# START OF Raw data

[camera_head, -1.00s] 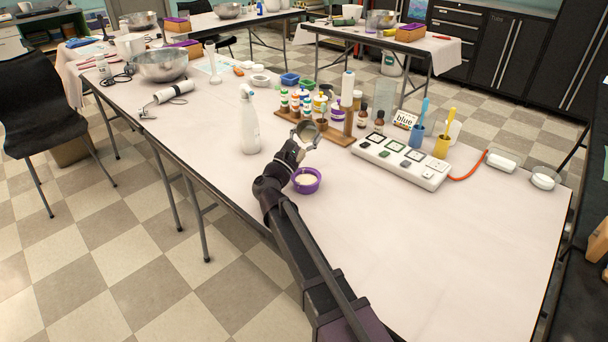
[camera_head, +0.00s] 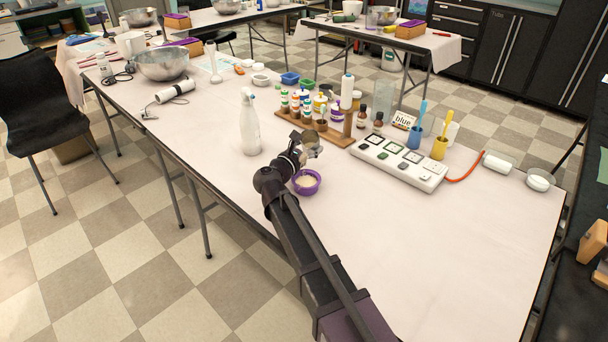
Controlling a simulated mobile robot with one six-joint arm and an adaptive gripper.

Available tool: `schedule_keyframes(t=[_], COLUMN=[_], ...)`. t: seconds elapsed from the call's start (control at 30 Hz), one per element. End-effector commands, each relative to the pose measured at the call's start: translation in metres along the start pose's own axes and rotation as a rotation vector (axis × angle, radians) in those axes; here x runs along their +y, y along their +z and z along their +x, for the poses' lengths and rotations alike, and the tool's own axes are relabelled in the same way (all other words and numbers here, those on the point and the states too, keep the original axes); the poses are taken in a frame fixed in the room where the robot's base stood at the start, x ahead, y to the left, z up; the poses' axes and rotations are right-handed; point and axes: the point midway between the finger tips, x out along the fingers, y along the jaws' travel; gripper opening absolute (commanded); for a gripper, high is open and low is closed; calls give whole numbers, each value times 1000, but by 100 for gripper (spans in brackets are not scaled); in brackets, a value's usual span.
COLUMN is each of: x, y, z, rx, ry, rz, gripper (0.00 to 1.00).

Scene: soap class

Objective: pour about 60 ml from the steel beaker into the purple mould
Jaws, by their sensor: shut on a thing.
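The steel beaker (camera_head: 312,142) is small in view, held above the table just beyond the purple mould. My gripper (camera_head: 303,147) is shut on it from the left side; the fingers hide part of it. How far the beaker tilts, and its contents, are too small to tell. The purple mould (camera_head: 316,187) sits on the table nearer to me, below and in front of the gripper. It is round and open, with pale material inside. No stream between beaker and mould can be made out.
A white spray bottle (camera_head: 250,128) stands left of the gripper. A wooden rack of small bottles (camera_head: 292,121) is just behind the beaker. A white panel with square pads (camera_head: 400,162) lies to the right. The table's front right is clear.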

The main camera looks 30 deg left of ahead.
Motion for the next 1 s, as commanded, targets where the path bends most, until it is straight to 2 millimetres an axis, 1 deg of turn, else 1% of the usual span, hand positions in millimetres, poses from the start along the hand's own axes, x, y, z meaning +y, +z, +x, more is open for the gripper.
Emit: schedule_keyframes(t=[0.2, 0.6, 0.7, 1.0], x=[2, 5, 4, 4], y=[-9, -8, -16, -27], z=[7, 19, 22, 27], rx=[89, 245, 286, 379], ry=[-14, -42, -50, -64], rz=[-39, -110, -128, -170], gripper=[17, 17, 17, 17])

# END OF Raw data

What you are asked to do:
Retype the listing exactly. Pictures do not belong in the copy.

Task result:
[camera_head, -1.00s] 
[camera_head, +0.00s] 
Controlling a simulated mobile robot with one six-joint arm and an adaptive gripper.

Available tool: `schedule_keyframes(t=[_], COLUMN=[_], ...)`. t: seconds elapsed from the call's start (control at 30 Hz), one per element. End-effector commands, each relative to the pose measured at the call's start: translation in metres along the start pose's own axes and rotation as a rotation vector (axis × angle, radians) in those axes; here x runs along their +y, y along their +z and z along their +x, for the poses' lengths and rotations alike, and the tool's own axes are relabelled in the same way (all other words and numbers here, those on the point and the states too, keep the original axes); the poses are taken in a frame fixed in the room where the robot's base stood at the start, x ahead, y to the left, z up; the poses' axes and rotations are right-handed; point and axes: the point midway between the finger tips, x out along the fingers, y along the jaws' travel; gripper opening absolute (commanded); for a gripper, high is open and low is closed; calls give whole numbers, each value times 1000, but by 100 for gripper (spans in brackets are not scaled); in brackets, a value's usual span.
COLUMN is each of: x, y, z, rx, ry, rz, gripper (0.00 to 1.00).

Scene: soap class

Objective: pour about 60 ml from the steel beaker into the purple mould
Jaws, by their sensor: shut on a thing.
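The steel beaker (camera_head: 312,142) is small in view, held above the table just beyond the purple mould. My gripper (camera_head: 303,147) is shut on it from the left side; the fingers hide part of it. How far the beaker tilts, and its contents, are too small to tell. The purple mould (camera_head: 316,187) sits on the table nearer to me, below and in front of the gripper. It is round and open, with pale material inside. No stream between beaker and mould can be made out.
A white spray bottle (camera_head: 250,128) stands left of the gripper. A wooden rack of small bottles (camera_head: 292,121) is just behind the beaker. A white panel with square pads (camera_head: 400,162) lies to the right. The table's front right is clear.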

The main camera looks 30 deg left of ahead.
Motion for the next 1 s, as commanded, targets where the path bends most, until it is straight to 2 millimetres an axis, 1 deg of turn, else 1% of the usual span, hand positions in millimetres, poses from the start along the hand's own axes, x, y, z meaning +y, +z, +x, more is open for the gripper.
Emit: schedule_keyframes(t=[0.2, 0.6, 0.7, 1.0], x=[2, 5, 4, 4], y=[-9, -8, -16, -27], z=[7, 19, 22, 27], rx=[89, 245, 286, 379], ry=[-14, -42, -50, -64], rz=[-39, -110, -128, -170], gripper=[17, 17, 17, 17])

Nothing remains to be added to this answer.